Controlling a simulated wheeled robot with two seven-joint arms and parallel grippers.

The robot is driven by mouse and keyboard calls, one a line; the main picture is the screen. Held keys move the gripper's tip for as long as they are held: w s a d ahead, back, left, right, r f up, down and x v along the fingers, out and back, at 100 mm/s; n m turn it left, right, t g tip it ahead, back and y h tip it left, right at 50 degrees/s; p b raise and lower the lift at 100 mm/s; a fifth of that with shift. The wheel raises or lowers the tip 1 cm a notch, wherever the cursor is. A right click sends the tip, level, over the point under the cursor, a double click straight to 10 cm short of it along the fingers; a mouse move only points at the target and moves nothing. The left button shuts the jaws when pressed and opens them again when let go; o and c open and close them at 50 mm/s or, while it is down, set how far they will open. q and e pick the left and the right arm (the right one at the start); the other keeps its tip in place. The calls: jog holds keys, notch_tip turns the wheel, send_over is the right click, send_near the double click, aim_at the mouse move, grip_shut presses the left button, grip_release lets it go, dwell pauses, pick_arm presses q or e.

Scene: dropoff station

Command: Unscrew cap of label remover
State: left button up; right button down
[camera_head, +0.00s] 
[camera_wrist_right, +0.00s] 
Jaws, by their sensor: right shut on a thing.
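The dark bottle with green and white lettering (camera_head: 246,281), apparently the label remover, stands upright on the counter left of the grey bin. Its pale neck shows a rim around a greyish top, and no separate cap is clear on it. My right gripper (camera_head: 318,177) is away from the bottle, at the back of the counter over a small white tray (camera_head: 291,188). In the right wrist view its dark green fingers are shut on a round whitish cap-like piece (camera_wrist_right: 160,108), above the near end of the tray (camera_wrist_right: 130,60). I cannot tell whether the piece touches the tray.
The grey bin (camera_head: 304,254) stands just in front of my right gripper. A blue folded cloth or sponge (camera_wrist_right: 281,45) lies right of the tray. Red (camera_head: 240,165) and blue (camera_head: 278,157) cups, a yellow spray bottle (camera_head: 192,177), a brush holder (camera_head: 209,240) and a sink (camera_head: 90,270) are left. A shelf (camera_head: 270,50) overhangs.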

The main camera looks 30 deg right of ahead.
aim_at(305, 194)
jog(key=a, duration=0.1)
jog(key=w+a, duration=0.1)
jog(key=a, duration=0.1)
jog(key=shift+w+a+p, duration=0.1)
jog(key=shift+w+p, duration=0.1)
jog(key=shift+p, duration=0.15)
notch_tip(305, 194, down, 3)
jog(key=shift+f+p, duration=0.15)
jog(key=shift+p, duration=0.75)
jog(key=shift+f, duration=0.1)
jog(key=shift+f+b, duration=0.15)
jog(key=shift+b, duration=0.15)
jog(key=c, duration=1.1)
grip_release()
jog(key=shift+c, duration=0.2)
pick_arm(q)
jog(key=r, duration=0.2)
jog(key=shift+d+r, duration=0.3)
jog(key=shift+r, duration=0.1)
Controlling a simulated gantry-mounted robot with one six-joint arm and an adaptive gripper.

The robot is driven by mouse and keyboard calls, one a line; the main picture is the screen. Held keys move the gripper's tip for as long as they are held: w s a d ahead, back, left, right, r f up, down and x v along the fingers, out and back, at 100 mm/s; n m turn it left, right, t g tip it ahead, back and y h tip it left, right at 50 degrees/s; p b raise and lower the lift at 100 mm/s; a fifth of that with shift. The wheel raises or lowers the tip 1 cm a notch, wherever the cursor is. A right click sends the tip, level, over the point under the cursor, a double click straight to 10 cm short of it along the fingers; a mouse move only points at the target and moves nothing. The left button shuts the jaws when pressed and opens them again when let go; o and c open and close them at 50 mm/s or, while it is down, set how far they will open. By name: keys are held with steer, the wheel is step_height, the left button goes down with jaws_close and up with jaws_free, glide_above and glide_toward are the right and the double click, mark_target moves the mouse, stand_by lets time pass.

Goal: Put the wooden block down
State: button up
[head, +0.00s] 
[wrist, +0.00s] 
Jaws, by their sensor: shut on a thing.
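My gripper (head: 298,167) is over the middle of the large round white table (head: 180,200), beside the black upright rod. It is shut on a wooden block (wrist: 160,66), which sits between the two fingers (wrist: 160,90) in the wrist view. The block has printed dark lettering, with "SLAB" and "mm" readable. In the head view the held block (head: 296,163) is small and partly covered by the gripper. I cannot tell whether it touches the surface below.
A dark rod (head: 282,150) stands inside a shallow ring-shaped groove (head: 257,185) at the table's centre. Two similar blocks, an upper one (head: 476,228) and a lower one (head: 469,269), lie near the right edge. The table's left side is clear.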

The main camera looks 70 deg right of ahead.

--------

> Challenge
Of the lines above, how many include the word "simulated"? Reply with the number alone.

> Answer
2